We estimate the historical sensitivity of local to international food prices at around 0.058, which implies that a 10ppt increase in international food prices would tend to raise our proxy of EM local food inflation by 58bp. Interestingly, this is 20% lower than our estimate from one year ago, of 0.073. This is further evidence for our suggestion from last year that EM CPIs appear to be displaying a lower sensitivity to global food price shocks. This could be due to a number of reasons, such as the temporary nature of the shocks, the softening in global demand dynamics leading to less broad-based price pressures, or the larger capacity of EM authorities to respond to food price volatility and smooth such shocks. It will be interesting to observe whether the pass-through declines further this time too.
In our previous analysis, we also examined two alternative scenarios for food prices: one that assumed that normal weather conditions persist and one that assumed that adverse weather conditions push food items significantly higher. Based on those scenarios (combined with our pass-through estimates), we projected ranges of outcomes for the forward path of our EM food inflation aggregate. Finally, we translated those paths into EM headline inflation projections by keeping the rate of inflation for non-food CPI in EM economies constant.

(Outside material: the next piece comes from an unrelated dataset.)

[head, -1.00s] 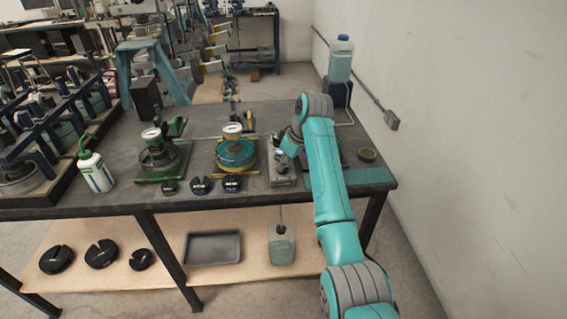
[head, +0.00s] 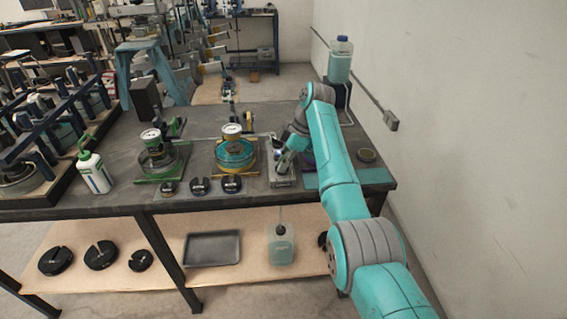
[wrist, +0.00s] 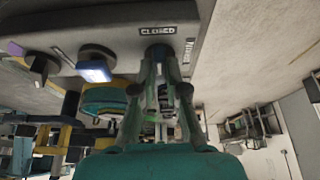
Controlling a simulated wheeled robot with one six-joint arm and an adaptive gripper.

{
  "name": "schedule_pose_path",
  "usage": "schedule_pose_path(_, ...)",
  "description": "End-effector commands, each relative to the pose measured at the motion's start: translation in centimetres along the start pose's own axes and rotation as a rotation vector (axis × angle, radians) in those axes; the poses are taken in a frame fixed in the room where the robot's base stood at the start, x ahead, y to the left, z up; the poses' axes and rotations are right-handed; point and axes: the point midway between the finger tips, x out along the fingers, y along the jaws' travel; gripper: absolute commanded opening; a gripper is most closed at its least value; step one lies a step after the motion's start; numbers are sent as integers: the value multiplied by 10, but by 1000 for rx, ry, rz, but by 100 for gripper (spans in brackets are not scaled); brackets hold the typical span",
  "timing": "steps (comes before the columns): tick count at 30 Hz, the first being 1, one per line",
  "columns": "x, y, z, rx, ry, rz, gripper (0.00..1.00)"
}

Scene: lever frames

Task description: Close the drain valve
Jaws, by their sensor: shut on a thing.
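The grey valve block (head: 284,183) stands near the front edge of the bench, right of the round teal device. It fills the upper part of the wrist view (wrist: 210,14), where a "CLOSED" label shows on it. A second, sideways label beside it is too small to read. My gripper (wrist: 160,60) is shut on a dark valve handle (wrist: 157,50) just under the "CLOSED" label. The fingers hide much of this handle, so its exact angle is hard to tell. In the head view my gripper (head: 283,163) is over the block, tilted and partly hidden by my wrist.
A blue handle (wrist: 95,70) and a dark knob (wrist: 42,64) sit left of my fingers in the wrist view. The teal device (head: 236,154) stands close on the left. A bottle (head: 340,60) stands at the back right, by the wall (head: 470,130).

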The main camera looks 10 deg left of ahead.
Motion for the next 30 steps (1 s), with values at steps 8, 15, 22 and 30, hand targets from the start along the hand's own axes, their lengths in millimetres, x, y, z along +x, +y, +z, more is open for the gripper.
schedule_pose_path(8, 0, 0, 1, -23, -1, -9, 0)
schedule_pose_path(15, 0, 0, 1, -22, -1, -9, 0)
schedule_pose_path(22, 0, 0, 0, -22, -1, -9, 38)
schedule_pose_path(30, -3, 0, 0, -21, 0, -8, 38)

To check whether this approach is robust using out-of-sample data, we contrast the actual path of EM inflation with the scenarios developed in April 2011. We see that over the last year EM headline inflation has hovered between our moderate and our adverse scenario (see Exhibit 5). This confirms our ex ante assumption that food inflation would remain the most important determinant of EM headline inflation, and also provides a level of comfort that our estimation approach and results are fairly sensible. It broadly confirmed our estimates for a lag of about four months in international food prices feeding through to EM inflation rates on aggregate.